Now, our soft, modern world hears "make the people work" and immediately thinks of oppression. We must be very clear here. This is not the same thing as the brutal, race-based chattel slavery of the American South. The Bible makes a clear distinction between that kind of man-stealing, which carries the death penalty (Exodus 21:16), and various forms of indentured servitude or conscripted labor. These sojourners were subjects of the king, and the king had the authority to levy a tax on them. In this case, it was a tax of labor, not money, for a national project. This is corvee labor, a practice common throughout the ancient world. They were not being rounded up and sold on an auction block. They were being organized for a civic purpose.
Is this a glorious picture of individual liberty as a modern libertarian might define it? No. It is a picture of a covenant community where every man has a place and a duty, organized under lawful authority for a purpose that transcends individual preference. The goal was not personal autonomy; the goal was a finished Temple. The goal was the glory of God made manifest in stone and timber. And in this work, there is dignity. The stonecutter, the load-bearer, the foreman, all are contributing to the same great work. There is no sacred-secular divide here. Hewing stone for the temple is a sacred task. It is liturgical labor.
The 3,600 directors are also significant. This is delegated authority. Solomon, the king, cannot be at every quarry. He establishes a hierarchy of administration. This is basic to any large-scale endeavor and it is basic to godly order. God is a God of order, not of confusion. He appoints leaders and establishes chains of command, in the family, in the church, and in the civil realm. A refusal to recognize and submit to lawful authority is a refusal to submit to God's design for the world.
The Gospel in the Quarry
So what does this mean for us? We are not called to build a physical temple in Jerusalem. That temple was a type and a shadow, and it has been gloriously fulfilled and replaced by two things: the body of the Lord Jesus Christ, and His body, the church.
Just as those Gentiles were called to quarry stones for Solomon's temple, so now the gospel goes out to all the nations, calling men and women who are "sojourners," who are "aliens from the commonwealth of Israel and strangers to the covenants of promise" (Ephesians 2:12). And what does God do with them? He makes them into living stones.
Peter tells us this explicitly: "you yourselves like living stones are being built up as a spiritual house, to be a holy priesthood, to offer up spiritual sacrifices acceptable to God through Jesus Christ" (1 Peter 2:5). God is the master builder, and by the power of His Spirit, He is quarrying souls out of the hard granite of their rebellion.

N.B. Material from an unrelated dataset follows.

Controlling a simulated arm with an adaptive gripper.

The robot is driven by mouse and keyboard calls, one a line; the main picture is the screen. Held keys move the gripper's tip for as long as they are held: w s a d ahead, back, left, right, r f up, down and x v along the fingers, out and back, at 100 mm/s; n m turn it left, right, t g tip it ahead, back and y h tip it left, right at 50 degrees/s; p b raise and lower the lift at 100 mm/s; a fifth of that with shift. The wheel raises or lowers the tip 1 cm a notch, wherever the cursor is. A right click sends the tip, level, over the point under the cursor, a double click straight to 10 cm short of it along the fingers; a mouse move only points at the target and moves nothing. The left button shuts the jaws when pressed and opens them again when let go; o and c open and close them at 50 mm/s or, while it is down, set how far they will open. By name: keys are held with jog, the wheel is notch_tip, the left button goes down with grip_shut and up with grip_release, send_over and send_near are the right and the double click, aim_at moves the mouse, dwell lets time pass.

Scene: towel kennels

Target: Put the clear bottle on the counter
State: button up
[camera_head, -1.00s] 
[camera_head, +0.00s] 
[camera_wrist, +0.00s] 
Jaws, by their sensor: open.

He is hewing them and shaping them through the trials and triumphs of life, fitting them for their place in His eternal temple.
This is the great building project of our age. It is the fulfillment of the Great Commission, which is not just about getting individual souls saved, but about "making disciples of all nations." This is a civilization-building task. We are called to labor in such a way that our families, our churches, our communities, and our nations are built up as a house for God's name. This requires the same kind of ordered, diligent, structured work we see in our text. It requires evangelism (quarrying), discipleship (shaping), and godly leadership (directing the work).
And it is a project that is destined to succeed. Our postmillennial optimism is not based on a naive belief in human progress, but on the unshakable promise of God that Christ "must reign until he has put all his enemies under his feet" (1 Corinthians 15:25). The kingdom of God is like a mustard seed that grows into a great tree. The work that Solomon began with 153,600 Gentiles is a small picture of the work Christ is now doing, gathering an innumerable host from every nation to build His kingdom.
Therefore, find your place in the work. Whether you are called to hew stone in the public square, to bear loads in the quiet service of your family, or to direct the work as an elder in the church, do it with all your might. Your labor is not in vain. You are not just chipping away at rocks. You are building the house of God.